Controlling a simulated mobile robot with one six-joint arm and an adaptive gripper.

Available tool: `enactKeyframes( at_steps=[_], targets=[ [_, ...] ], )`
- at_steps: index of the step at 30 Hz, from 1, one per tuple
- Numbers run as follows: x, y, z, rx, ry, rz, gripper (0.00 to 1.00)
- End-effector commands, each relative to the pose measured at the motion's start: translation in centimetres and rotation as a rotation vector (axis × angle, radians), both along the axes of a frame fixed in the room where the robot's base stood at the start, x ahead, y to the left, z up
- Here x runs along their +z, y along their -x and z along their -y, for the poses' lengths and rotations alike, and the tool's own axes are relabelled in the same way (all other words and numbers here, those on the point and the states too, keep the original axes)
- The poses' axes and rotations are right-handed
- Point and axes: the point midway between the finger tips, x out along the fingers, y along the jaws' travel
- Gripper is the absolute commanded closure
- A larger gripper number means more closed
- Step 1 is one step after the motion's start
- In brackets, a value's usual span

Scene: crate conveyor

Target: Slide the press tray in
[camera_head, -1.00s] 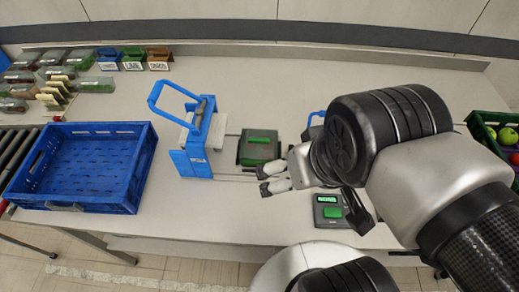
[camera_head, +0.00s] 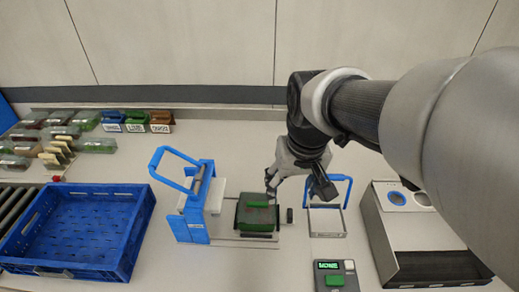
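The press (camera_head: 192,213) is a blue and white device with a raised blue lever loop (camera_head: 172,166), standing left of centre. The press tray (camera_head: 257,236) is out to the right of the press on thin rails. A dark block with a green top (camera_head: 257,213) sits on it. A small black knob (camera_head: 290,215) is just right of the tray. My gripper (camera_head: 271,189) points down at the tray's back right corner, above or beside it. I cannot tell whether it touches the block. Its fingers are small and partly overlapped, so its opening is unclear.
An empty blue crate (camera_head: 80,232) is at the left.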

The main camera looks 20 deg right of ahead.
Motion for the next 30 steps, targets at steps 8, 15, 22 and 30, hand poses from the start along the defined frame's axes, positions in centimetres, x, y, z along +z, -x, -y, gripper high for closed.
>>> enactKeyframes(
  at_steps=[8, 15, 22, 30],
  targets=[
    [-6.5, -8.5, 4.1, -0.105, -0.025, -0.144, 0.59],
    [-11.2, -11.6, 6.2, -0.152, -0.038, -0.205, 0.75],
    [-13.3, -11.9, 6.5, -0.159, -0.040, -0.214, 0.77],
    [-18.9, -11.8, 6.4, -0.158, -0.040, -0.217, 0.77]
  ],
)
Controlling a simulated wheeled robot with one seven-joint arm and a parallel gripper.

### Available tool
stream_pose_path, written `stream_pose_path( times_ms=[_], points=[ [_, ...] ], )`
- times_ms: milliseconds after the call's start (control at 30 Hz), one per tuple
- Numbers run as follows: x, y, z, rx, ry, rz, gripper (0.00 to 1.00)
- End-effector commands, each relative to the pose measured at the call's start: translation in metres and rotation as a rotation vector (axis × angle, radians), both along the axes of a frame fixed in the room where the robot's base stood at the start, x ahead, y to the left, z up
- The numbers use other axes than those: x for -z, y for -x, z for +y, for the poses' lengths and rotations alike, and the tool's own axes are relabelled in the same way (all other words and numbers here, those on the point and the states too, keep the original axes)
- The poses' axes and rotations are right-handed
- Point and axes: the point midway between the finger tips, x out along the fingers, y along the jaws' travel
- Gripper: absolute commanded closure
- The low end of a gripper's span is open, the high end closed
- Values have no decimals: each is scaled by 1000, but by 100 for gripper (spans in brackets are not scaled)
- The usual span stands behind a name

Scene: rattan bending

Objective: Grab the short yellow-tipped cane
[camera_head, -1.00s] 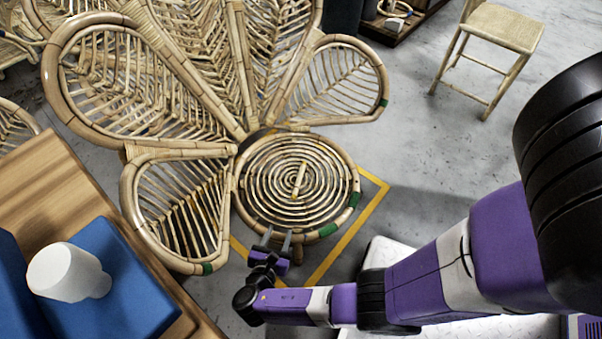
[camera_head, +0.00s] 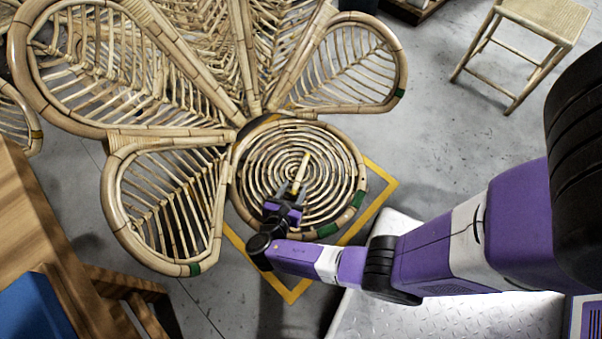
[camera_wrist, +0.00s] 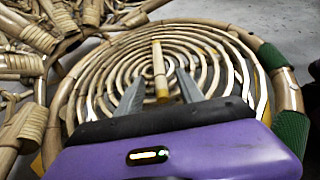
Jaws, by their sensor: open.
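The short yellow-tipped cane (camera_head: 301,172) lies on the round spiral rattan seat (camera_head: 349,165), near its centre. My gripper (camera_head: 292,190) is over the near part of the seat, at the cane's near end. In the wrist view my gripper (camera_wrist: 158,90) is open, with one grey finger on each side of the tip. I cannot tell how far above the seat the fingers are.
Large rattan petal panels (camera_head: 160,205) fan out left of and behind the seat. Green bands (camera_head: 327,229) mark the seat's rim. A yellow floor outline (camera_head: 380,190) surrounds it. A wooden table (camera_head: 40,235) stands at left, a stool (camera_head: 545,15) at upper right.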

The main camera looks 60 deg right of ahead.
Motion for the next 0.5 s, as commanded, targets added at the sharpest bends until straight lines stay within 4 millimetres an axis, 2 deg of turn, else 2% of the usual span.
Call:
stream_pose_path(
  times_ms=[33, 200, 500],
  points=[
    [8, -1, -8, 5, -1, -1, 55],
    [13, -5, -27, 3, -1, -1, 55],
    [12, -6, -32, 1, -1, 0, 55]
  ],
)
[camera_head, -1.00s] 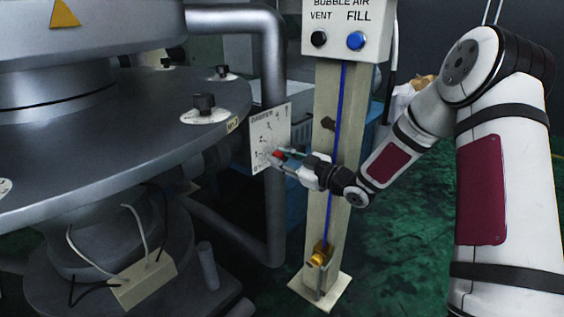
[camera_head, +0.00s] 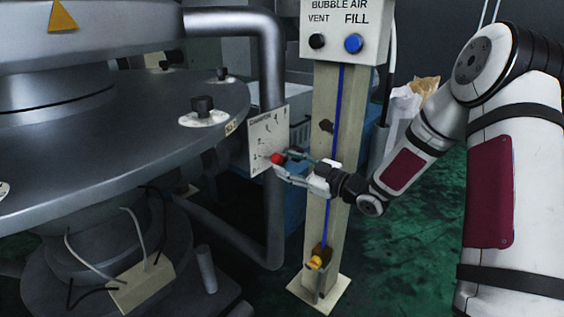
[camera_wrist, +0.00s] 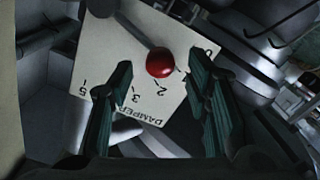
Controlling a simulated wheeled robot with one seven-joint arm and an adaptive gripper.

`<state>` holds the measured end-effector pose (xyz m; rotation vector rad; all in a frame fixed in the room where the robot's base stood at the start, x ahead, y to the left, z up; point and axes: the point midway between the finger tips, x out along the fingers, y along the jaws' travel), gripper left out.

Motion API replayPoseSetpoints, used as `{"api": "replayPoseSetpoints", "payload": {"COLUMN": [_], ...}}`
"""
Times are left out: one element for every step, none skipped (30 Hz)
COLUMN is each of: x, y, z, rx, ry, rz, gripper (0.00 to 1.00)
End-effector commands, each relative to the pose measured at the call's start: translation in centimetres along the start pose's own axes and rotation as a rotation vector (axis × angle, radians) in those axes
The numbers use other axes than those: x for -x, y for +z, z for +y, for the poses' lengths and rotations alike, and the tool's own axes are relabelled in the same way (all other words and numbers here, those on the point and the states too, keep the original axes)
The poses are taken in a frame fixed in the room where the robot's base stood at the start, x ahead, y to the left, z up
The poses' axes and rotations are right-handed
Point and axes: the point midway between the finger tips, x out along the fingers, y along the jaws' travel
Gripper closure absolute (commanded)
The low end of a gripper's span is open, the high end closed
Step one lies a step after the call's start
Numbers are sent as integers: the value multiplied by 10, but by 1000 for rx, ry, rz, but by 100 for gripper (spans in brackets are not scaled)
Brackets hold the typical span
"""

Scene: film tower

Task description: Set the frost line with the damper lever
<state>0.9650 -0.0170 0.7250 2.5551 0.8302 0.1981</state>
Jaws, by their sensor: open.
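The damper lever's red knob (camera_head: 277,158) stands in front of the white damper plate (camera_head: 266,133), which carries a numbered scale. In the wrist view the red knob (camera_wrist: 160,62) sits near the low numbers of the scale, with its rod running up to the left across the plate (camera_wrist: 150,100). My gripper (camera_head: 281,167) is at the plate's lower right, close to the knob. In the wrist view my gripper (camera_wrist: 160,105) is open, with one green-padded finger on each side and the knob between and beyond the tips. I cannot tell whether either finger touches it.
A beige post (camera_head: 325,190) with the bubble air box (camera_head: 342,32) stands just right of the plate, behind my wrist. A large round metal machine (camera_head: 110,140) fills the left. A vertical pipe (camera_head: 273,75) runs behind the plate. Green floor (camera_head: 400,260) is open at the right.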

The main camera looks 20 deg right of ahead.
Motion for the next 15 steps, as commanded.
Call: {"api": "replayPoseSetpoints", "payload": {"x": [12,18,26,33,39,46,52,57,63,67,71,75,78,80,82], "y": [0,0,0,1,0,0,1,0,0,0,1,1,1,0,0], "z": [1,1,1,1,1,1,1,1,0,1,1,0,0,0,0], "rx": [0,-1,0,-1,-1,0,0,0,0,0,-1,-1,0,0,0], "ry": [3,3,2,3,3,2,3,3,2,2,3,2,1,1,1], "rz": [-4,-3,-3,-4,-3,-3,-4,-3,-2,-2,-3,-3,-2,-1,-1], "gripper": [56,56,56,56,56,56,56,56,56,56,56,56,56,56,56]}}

==

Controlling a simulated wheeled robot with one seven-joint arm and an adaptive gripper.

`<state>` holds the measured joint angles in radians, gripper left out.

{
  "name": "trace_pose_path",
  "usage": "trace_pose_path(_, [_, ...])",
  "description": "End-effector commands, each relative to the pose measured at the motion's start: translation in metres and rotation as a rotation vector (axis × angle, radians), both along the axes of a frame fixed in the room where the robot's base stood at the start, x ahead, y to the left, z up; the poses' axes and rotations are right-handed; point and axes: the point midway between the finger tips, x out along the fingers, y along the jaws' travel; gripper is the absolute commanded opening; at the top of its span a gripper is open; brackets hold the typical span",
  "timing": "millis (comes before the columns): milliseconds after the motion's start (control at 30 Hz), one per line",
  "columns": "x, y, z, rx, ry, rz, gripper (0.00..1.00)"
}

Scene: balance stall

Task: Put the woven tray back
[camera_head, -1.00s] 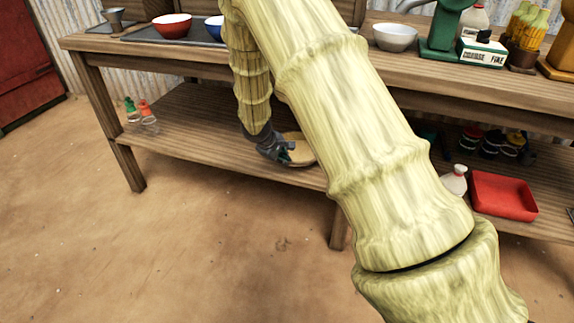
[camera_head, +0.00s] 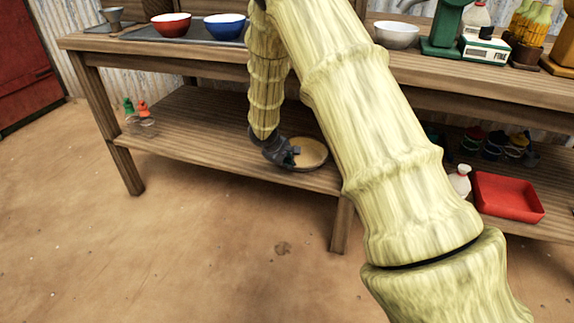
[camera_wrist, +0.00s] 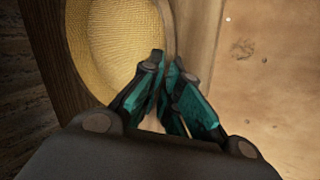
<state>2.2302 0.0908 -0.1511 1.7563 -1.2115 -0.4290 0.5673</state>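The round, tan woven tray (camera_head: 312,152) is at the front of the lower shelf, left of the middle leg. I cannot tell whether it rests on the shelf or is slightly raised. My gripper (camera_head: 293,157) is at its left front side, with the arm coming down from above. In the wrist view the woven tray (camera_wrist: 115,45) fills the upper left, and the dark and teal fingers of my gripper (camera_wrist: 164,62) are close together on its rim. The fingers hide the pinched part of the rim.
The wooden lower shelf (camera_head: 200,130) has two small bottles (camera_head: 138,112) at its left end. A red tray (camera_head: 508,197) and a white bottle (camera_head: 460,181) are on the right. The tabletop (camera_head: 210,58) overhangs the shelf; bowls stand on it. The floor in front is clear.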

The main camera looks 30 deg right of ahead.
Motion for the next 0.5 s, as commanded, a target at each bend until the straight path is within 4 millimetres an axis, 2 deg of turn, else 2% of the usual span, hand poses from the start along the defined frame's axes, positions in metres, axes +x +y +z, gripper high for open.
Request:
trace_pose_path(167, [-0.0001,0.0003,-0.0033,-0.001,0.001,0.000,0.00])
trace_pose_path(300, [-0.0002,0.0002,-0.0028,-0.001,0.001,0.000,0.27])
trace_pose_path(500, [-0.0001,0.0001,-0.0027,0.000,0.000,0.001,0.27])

--- Written exercise ---
Go through the material and copy out every line with "else" in it.

--- Solution to this problem ---
Motion for the next 0.5 s, as commanded, targets added at the sharpest bends until straight lines stay within 4 millimetres an axis, 2 deg of turn, else 2% of the usual span.
Motion for the next 0.5 s, as commanded, a target at each bend until the straight path is within 4 millimetres an axis, 2 deg of turn, else 2% of the usual span, hand poses from the start along the defined frame's axes, positions in metres, axes +x +y +z, gripper high for open.

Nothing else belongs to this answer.